Check each line of the material below, and copy it if it holds the string "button".
________
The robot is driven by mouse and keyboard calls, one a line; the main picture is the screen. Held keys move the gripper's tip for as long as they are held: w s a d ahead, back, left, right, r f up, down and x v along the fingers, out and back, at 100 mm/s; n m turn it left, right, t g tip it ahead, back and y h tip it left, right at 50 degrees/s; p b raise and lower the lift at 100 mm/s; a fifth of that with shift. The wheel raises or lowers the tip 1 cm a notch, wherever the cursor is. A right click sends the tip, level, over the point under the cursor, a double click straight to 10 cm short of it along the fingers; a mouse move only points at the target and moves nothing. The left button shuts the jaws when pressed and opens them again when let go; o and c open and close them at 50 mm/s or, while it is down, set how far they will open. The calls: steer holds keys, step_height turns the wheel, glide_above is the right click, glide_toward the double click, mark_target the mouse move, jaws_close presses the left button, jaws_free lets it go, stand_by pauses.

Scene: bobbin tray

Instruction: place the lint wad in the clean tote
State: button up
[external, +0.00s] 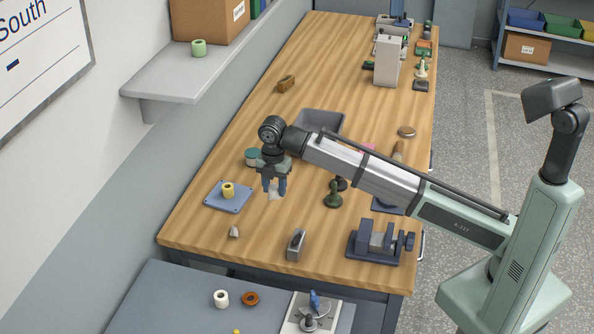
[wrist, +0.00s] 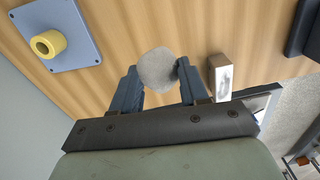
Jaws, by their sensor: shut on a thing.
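The lint wad, a rough pale grey ball, sits between my fingertips in the wrist view (wrist: 158,69). It also shows as a pale lump below the fingers in the external view (external: 274,194). My gripper (external: 274,188) is shut on it and points down over the table's near left part, just right of the blue tray. Whether the wad touches the table is hard to tell. A grey open tote (external: 334,117) stands farther back on the table, partly hidden behind my arm; no label on it is readable.
A yellow bobbin (external: 228,190) stands on a blue square tray (external: 214,203). A small pale cone (external: 234,232), a grey metal block (external: 296,244), a dark vise (external: 380,242) and a dark green stand (external: 333,196) are nearby. A teal-rimmed round container (external: 251,157) is behind the gripper.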

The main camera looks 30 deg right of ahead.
________
Task response:
The robot is driven by mouse and keyboard calls, one a line; the main picture is the screen. Held keys move the gripper's tip for as long as they are held: w s a d ahead, back, left, right, r f up, down and x v along the fingers, out and back, at 100 mm/s; n m turn it left, right, t g tip it ahead, back and y h tip it left, right at 50 degrees/s; p b raise and lower the lift at 100 mm/s; a fifth of that with shift. The wheel raises or lowers the tip 1 cm a notch, wherever the cursor is. A right click sends the tip, level, over the point under the cursor, a double click straight to 10 cm short of it along the fingers; a mouse move only points at the target and moves nothing. The left button shuts the jaws when pressed and opens them again when let go; o and c open and close them at 50 mm/s or, while it is down, set how far they will open. The calls: steer holds keys, step_height turns the wheel, glide_above is the right click, glide_toward the double click, mark_target the mouse move, jaws_close presses the left button, jaws_free lets it go, stand_by pauses.
State: button up

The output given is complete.